_DATA SECTION_:
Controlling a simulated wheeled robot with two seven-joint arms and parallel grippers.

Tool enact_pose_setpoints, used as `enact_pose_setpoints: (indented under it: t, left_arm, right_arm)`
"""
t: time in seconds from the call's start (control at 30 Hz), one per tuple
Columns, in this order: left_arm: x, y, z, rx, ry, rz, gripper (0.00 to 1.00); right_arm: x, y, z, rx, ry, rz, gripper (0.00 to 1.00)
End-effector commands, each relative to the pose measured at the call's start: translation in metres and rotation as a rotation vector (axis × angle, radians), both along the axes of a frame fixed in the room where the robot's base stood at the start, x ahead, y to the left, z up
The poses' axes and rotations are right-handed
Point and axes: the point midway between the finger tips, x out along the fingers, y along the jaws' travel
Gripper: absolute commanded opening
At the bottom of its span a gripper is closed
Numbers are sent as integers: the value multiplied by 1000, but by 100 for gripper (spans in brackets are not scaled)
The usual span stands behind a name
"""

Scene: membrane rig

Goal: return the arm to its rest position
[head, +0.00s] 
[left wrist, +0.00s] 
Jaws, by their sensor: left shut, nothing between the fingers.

_PROBLEM TO WORK ON_:
Extract each line of the material exactly as it stands.

_SOLUTION TO THIS TASK_:
Controlling a simulated wheeled robot with two seven-joint arms and parallel grippers.

Tool enact_pose_setpoints, used as `enact_pose_setpoints: (indented under it: t, left_arm, right_arm)`
"""
t: time in seconds from the call's start (control at 30 Hz), one per tuple
Columns, in this order: left_arm: x, y, z, rx, ry, rz, gripper (0.00 to 1.00); right_arm: x, y, z, rx, ry, rz, gripper (0.00 to 1.00)
End-effector commands, each relative to the pose measured at the call's start: translation in metres and rotation as a rotation vector (axis × angle, radians), both along the axes of a frame fixed in the room where the robot's base stood at the start, x ahead, y to the left, z up
The poses' axes and rotations are right-handed
Point and axes: the point midway between the finger tips, x out along the fingers, y along the jaws' travel
Gripper: absolute commanded opening
At the bottom of its span a gripper is closed
Numbers are sent as integers: the value multiplied by 1000, but by 100 for gripper (spans in brackets are not scaled)
The usual span stands behind a name
"""

Scene: membrane rig

Goal: return the arm to its rest position
[head, +0.00s] 
[left wrist, +0.00s] 
Jaws, by their sensor: left shut, nothing between the fingers.

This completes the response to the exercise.